* _Written problem_: Each line containing the word "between" must be collected.

* _Dataset content_:
────────

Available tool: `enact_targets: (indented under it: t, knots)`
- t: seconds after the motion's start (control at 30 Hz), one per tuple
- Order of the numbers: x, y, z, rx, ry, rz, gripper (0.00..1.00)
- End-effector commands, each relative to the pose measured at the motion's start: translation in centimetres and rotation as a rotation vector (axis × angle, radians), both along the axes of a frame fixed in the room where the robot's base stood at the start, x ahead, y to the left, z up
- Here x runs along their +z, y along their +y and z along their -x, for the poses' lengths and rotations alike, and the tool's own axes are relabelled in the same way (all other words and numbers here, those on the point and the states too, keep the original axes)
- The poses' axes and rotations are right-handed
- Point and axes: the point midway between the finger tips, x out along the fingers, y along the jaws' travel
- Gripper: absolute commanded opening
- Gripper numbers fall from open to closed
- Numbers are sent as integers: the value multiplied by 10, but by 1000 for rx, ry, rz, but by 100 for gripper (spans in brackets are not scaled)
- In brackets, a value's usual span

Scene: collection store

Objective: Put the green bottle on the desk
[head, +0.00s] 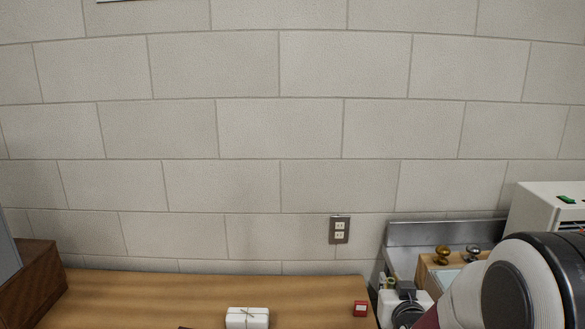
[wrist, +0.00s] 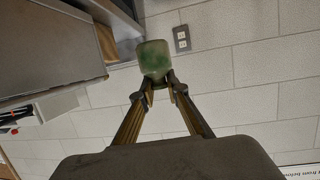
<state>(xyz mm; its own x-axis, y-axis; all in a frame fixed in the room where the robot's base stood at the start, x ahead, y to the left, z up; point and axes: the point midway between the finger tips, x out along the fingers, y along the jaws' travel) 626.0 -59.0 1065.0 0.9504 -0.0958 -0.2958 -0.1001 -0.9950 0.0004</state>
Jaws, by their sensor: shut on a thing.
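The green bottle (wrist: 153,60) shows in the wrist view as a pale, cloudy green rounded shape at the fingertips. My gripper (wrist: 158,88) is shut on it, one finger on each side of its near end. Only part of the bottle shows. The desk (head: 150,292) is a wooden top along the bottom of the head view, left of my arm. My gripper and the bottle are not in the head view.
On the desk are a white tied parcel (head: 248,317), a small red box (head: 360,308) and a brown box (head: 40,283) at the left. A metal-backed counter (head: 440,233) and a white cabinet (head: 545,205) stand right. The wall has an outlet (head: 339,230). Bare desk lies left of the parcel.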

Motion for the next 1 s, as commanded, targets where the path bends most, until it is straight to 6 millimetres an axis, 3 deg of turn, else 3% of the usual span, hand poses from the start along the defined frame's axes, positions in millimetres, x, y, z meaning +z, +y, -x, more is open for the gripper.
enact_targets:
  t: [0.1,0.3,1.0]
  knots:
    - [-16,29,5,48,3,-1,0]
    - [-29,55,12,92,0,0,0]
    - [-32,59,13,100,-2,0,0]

────────

* _Finished exercise_:
- Point and axes: the point midway between the finger tips, x out along the fingers, y along the jaws' travel
<state>(xyz mm; its own x-axis, y-axis; all in a frame fixed in the room where the robot's base stood at the start, x ahead, y to the left, z up; point and axes: the point midway between the finger tips, x out along the fingers, y along the jaws' travel) 626.0 -59.0 1065.0 0.9504 -0.0958 -0.2958 -0.1001 -0.9950 0.0004</state>

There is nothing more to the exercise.